Is this issue occurs due to higher version of Zeebe cluster being used in Environment A? If yes, could you please share how this version affects worker and throws this exception.

I checked the camunda docs for version matrix, it’s not much clear. If you could share the version matrix like above would be sufficient or any other better format you have.

Thanks.

nathan.loding · October 4, 2023, 3:53pm

I am not aware of any incompatibility that would cause that. Are you using the same version of the Zeebe client (and/or spring-zeebe) for both workers?

Are the Zeebe deployments identical other than the version (for instance, both are using TLS, etc.)?

And also the obvious question that wasn’t asked, but better safe to ask than assume: have you double checked the app properties and environment variables to ensure that the correct URL/IP is set for the cluster? Do you perhaps have a conflict between the application.properties and the environment variables?

aravindhrs · October 5, 2023, 4:25am

@nathan.loding , yes Zeebe client version same across all the workers. We have downgraded the Zeebe cluster version from 8.2.5 to 8.2.0, then there are no more zeebe client exceptions.

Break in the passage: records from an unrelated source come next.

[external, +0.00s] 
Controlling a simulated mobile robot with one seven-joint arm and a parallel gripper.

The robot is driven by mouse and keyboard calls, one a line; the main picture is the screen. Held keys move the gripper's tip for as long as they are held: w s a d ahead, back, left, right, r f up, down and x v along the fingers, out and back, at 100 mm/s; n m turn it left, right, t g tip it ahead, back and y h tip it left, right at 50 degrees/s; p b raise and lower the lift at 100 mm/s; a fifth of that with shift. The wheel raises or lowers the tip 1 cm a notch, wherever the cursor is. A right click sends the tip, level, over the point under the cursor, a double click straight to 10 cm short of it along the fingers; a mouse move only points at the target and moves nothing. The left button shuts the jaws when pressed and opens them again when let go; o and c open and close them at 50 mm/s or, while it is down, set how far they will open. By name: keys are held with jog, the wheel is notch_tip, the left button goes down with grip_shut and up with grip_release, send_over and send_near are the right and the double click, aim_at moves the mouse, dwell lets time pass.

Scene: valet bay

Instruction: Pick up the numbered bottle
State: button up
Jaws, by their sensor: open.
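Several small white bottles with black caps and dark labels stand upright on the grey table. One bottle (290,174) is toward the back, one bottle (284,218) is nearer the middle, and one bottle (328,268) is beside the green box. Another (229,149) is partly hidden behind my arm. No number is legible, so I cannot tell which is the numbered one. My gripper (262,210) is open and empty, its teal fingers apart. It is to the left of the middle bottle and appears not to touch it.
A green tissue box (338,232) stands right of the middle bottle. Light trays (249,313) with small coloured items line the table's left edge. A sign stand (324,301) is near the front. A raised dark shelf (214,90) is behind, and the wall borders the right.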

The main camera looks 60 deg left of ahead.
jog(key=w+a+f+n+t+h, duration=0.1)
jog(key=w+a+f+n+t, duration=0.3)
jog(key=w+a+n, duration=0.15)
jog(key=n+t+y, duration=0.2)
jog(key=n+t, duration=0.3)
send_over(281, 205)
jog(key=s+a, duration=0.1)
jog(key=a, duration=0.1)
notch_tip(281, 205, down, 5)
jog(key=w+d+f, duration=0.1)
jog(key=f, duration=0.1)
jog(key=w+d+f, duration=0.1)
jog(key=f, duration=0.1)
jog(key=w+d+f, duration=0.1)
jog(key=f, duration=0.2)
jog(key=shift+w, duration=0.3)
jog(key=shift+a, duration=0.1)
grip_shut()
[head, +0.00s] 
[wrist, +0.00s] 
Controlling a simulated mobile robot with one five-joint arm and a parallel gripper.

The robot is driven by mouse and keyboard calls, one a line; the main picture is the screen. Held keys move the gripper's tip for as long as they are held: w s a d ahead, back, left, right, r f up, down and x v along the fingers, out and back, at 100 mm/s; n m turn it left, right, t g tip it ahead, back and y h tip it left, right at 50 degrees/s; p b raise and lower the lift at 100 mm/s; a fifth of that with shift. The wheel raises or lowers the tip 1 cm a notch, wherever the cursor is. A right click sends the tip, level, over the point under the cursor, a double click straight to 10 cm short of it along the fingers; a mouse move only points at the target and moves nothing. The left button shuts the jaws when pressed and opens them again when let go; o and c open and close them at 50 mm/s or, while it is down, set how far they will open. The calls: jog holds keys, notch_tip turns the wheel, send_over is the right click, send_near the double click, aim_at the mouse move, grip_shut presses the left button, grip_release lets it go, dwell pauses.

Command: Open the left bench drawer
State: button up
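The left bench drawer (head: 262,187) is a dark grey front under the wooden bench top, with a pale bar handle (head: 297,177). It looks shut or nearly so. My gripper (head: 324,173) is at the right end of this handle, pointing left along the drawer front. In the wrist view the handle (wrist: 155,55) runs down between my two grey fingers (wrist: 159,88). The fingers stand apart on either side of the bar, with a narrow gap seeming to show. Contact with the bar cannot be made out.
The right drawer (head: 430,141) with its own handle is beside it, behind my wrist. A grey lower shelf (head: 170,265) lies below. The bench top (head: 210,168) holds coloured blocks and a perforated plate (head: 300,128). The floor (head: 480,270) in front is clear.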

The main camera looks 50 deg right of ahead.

2023-09-28 05:43:19.233 WARN 1 --- [lt-executor-187] io.camunda.zeebe.client.job.poller : Failed to activate jobs for worker <<job_worker>> and job type <<job_type>>
io.grpc.StatusRuntimeException: UNAVAILABLE: unavailable

This exception got resolved now.

nathan.loding · October 5, 2023, 6:20pm

@aravindhrs I am glad the issue is resolved, but I’m not glad that it was downgrading Zeebe that fixed it! I will pass this along to our engineering team and see if they have any thoughts on what might be happening!

aravindhrs · October 6, 2023, 4:22am

@nathan.loding Thanks for your support. Please let us know if there are any updates. I was monitoring the worker logs after downgrade and it works fine.

system · October 13, 2023, 4:23am

This topic was automatically closed 7 days after the last reply. New replies are no longer allowed.